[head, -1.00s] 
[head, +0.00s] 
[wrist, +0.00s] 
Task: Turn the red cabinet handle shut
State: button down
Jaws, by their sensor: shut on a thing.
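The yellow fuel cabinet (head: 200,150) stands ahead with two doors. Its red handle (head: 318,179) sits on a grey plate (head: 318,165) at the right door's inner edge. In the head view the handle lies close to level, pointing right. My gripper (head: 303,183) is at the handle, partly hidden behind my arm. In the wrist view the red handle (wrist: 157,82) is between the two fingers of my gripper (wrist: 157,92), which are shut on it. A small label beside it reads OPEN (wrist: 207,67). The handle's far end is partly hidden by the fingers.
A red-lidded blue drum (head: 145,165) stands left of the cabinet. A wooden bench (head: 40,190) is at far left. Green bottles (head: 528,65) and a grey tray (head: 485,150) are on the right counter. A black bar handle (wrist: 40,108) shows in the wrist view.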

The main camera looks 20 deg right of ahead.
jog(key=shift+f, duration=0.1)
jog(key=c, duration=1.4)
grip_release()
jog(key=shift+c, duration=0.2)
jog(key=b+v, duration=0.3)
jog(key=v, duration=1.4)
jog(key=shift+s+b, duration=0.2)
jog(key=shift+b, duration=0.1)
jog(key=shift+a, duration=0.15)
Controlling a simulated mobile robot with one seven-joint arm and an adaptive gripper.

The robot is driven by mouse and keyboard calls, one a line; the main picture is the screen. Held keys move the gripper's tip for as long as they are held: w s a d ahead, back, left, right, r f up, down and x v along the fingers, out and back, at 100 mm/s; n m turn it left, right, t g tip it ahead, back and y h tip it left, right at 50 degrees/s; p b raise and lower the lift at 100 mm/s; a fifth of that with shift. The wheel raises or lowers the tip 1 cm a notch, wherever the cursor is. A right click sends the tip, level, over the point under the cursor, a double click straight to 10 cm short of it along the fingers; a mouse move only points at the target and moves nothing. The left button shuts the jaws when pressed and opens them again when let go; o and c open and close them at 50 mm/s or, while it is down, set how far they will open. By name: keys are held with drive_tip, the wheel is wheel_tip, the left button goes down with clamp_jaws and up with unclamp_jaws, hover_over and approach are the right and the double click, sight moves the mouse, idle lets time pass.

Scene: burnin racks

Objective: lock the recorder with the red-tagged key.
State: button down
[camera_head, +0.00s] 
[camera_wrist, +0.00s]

◆ GOAL:
Repeat word for word every line from the one that holds "The robot is" to the end. Both ends count.

◆ ANSWER BELOW:
The robot is driven by mouse and keyboard calls, one a line; the main picture is the screen. Held keys move the gripper's tip for as long as they are held: w s a d ahead, back, left, right, r f up, down and x v along the fingers, out and back, at 100 mm/s; n m turn it left, right, t g tip it ahead, back and y h tip it left, right at 50 degrees/s; p b raise and lower the lift at 100 mm/s; a fifth of that with shift. The wheel raises or lowers the tip 1 cm a notch, wherever the cursor is. A right click sends the tip, level, over the point under the cursor, a double click straight to 10 cm short of it along the fingers; a mouse move only points at the target and moves nothing. The left button shuts the jaws when pressed and opens them again when let go; o and c open and close them at 50 mm/s or, while it is down, set how far they will open. By name: keys are held with drive_tip, the wheel is wheel_tip, the left button goes down with clamp_jaws and up with unclamp_jaws, hover_over and approach are the right and the double click, sight moves the mouse, idle lets time pass.

Scene: burnin racks

Objective: lock the recorder with the red-tagged key.
State: button down
[camera_head, +0.00s] 
[camera_wrist, +0.00s]

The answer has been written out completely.